Le Coran, c’est mon livre de chevet. Mais je ne réponds jamais à la question sur ma sourate préférée, tout comme quand on m'interroge sur mon tableau favori à l’Ermitage. Ce Coran est un magnifique cadeau. Le mufti de Syrie m’a offert un Coran extraordinaire, avec un calame : c'est une baguette qu'on pose sur une lettre et ce roseau taillé et qui vous la lit à haute voix, on appuie sur un bouton pour obtenir une analyse grammaticale, on en touche un autre pour préciser la prononciation, et un troisième permet d'entendre un commentaire. Tout est en version audio. Il fait une traduction en cinq langues. Et ce Coran a été réalisé en Syrie. La vie suit son cours normal dans ce pays, autant que possible.
Il n’est pas question d’ingérence architecturale dans l’image extérieure ni intérieure de l’Ermitage. C’est avant tout une maison, un palais impérial qui a été habité. Dans le cadre du projet des pyramides du Louvre, j’ai été prié de commenter la situation. Ça ne fait pas de différence pour Paris, parce que cette ville a la Tour Eiffel, ai-je répondu.
Il ne faut jamais oublier qu’il existe beaucoup de choses qui ne doivent pas être faites pour de l’argent. Ce sont des choses différentes pour différents musées. Chez nous, il est impossible de louer un local de l’Ermitage pour une réception.
Au Métropolitan Museum cela n’étonnera personne. Mais chez nous, non, il est impossible d’organiser une exposition moyennant une somme d’argent. Nous pouvons avoir des problèmes pour trouver des ressources à l’exposition d’un peintre qui nous intéresse, mais organiser une présentation pour de l’argent, ça non !
La ville peut prendre l’exemple sur un musée du point de vue de l’organisation. Aujourd’hui, les musées du monde deviennent souvent des centres d’activité, concentrant autour d’eux des commerces, des établissements d'enseignement et des universités.
Telle une institution publique, le musée s’introduit partout pour apprendre aux hommes à vivre dans la ville et à préserver ses monuments.
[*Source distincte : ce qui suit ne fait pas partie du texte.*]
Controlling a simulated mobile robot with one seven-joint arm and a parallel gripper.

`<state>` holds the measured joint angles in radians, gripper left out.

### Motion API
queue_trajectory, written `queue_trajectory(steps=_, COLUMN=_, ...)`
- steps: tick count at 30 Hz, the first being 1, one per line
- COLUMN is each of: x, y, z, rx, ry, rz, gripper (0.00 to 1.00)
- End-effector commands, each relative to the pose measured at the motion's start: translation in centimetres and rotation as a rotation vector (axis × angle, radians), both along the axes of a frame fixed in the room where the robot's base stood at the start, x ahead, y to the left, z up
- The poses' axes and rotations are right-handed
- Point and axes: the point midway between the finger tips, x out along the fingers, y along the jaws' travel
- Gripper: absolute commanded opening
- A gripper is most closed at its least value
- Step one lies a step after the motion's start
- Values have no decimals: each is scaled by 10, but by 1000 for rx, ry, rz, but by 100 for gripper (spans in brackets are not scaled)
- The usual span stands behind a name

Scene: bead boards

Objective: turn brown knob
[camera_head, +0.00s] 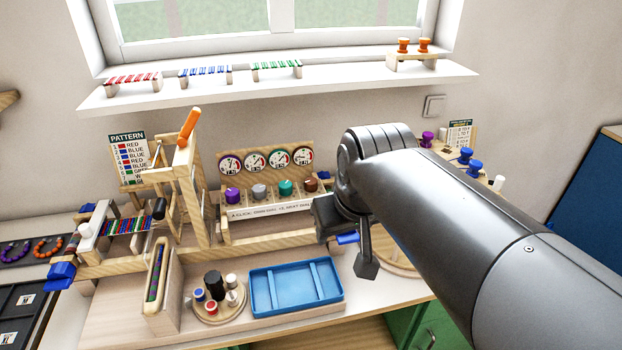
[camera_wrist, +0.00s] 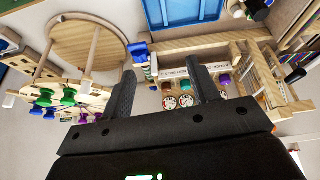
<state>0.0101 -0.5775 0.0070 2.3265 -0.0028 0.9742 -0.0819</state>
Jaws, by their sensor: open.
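The brown knob (camera_head: 310,185) is the rightmost of a row of knobs on a wooden stand, below the rightmost dial, in the head view. To its left are the teal knob (camera_head: 285,187), grey knob (camera_head: 258,191) and purple knob (camera_head: 232,195). In the wrist view the row appears reversed, and the brown knob (camera_wrist: 166,86) shows beyond the fingers, between them. My gripper (camera_head: 345,240) is open and empty, to the right of and nearer than the brown knob. Its fingers (camera_wrist: 158,70) are spread apart in the wrist view. Part of the grey knob is hidden by a finger there.
A blue clamp piece (camera_head: 347,239) sits at the frame's right end, close to my fingers. A blue tray (camera_head: 295,287) lies in front of the stand. A wooden bead frame (camera_head: 190,190) stands at left. A round wooden board (camera_wrist: 88,48) lies nearby.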

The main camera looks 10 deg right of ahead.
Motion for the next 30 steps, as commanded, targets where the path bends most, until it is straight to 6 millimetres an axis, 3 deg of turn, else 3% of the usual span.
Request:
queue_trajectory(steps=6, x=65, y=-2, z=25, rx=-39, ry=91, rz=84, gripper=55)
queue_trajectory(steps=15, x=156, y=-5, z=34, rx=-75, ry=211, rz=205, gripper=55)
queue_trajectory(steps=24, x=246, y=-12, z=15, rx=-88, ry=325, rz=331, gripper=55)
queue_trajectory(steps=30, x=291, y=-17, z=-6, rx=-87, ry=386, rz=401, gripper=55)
Car nous ne pouvons toujours pas comprendre ce qu’il faut et ce qu’il ne faut pas faire dans une ville historique. Moi, je dis : faites comme dans un musée.
Un musée instruit et donne du plaisir parce qu’il se trouve, comme il l’a été dit plus d’une fois, à mi-chemin entre Disneyland et l’église. La vulgarisation générale de la société et le sentiment répandu du droit de chacun à juger des arts et de la culture ont contribué à ce que les musées penchent du côté de la distraction.
Or, l’expérience prouve que les musées doivent (et ils le font) renforcer leur rôle sacral. Notre monde a besoin de refuges intellectuels et esthétiques, de territoires sacraux avec leurs règles où la culture exerce ses droits.
En ce qui concerne « l’or des Scythes », je voudrais rappeler une chose importante : il s’agit non pas d’or, mais de différents objets archéologiques découverts en Crimée et se trouvant dans les musées criméens. Préserver le statut élevé de ces musées est très important dans les débats juridiques engagés au sujet du retour de la collection. Pour ce qui est de la position morale, elle est claire depuis longtemps : les objets doivent revenir là où ils étaient, dans les musées de Crimée.
L’expression « dialogue des cultures » est assez comique, bien qu’elle soit répétée à tout bout de champ. Un dialogue, c’est une conversation autour d’une chope de bière. Sans parler de l’impossibilité du dialogue dans certains domaines. Par exemple, il est impossible d’établir un dialogue entre les religions, même si initialement certaines têtes légères pensaient que les représentants des religions abrahamiques passeraient à la table des négociations, s’entendraient sur tout ce qu’il faut et que tout irait bien. Mais l’aplomb des organisateurs de tels dialogues s'est fracassé contre trois, quatre, voire cinq désaccords qui ont empêché d’envisager toute progression dans cette voie.
J’aime beaucoup lire des polars et des thrillers. J’apprends à connaître le monde et la langue à travers eux. Pourtant, l’essentiel dans ces livres, ce sont les innombrables détails qui vous donnent l’impression de connaître le pays au point de ne pas avoir besoin de le visiter. J’ai longtemps lu l’Ecossais Ian Rankin qui situe tous ses romans à Edimbourg. Et quand j’y suis venu en voyage d’affaires, j’ai compris que je connaissais tout : c’était tellement bien !
Vous m'interrogez sur les personnes sans lesquelles je ne serais pas celui qui je suis ? C’est le British Museum. Le British Museum, c’est une personne pour moi.